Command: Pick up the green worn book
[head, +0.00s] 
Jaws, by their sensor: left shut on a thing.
--
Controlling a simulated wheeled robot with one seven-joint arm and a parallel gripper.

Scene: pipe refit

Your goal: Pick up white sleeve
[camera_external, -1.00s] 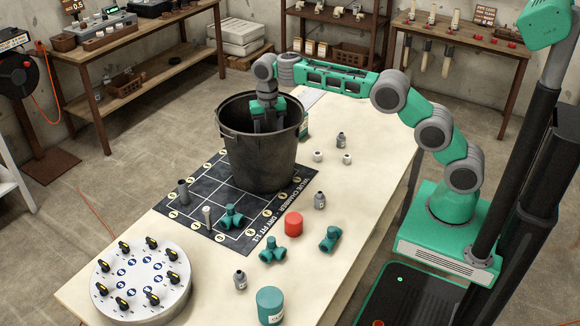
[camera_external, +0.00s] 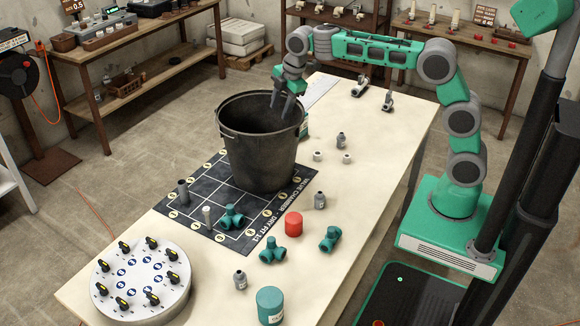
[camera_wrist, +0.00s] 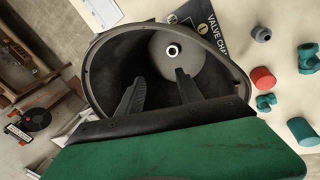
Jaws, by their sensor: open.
==
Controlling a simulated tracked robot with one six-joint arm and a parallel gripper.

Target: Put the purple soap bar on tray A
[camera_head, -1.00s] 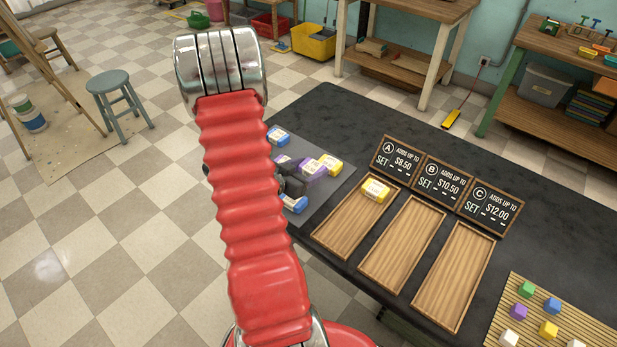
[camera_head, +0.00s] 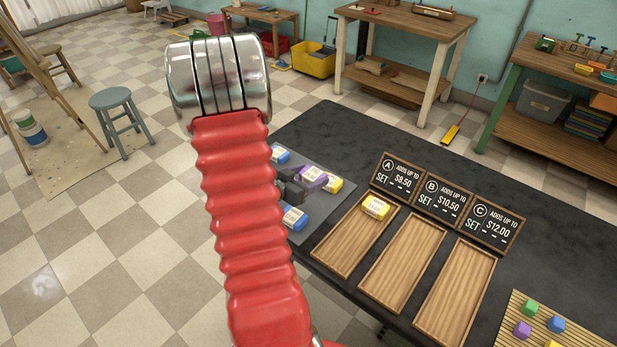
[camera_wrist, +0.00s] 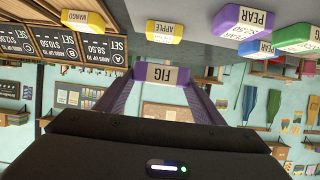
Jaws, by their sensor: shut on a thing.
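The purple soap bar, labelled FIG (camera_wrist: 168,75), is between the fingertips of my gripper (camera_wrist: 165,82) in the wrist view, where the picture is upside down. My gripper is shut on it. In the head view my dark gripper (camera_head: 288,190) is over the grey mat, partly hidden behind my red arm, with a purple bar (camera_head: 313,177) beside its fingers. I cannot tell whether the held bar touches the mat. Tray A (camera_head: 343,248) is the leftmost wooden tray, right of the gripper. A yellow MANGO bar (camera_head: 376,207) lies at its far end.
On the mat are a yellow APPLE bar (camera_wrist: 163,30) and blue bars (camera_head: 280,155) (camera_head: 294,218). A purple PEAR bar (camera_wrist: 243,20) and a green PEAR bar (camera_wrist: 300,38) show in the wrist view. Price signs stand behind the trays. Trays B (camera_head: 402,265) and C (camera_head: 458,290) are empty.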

• [Instruction]: Write out word for word the lines above that run from the one with "Your goal: Pick up white sleeve" to the one with "Jaws, by their sensor: open.". Include both end lines; exclude the images.

• [Correct output]:
Your goal: Pick up white sleeve
[camera_external, -1.00s] 
[camera_external, +0.00s] 
[camera_wrist, +0.00s] 
Jaws, by their sensor: open.

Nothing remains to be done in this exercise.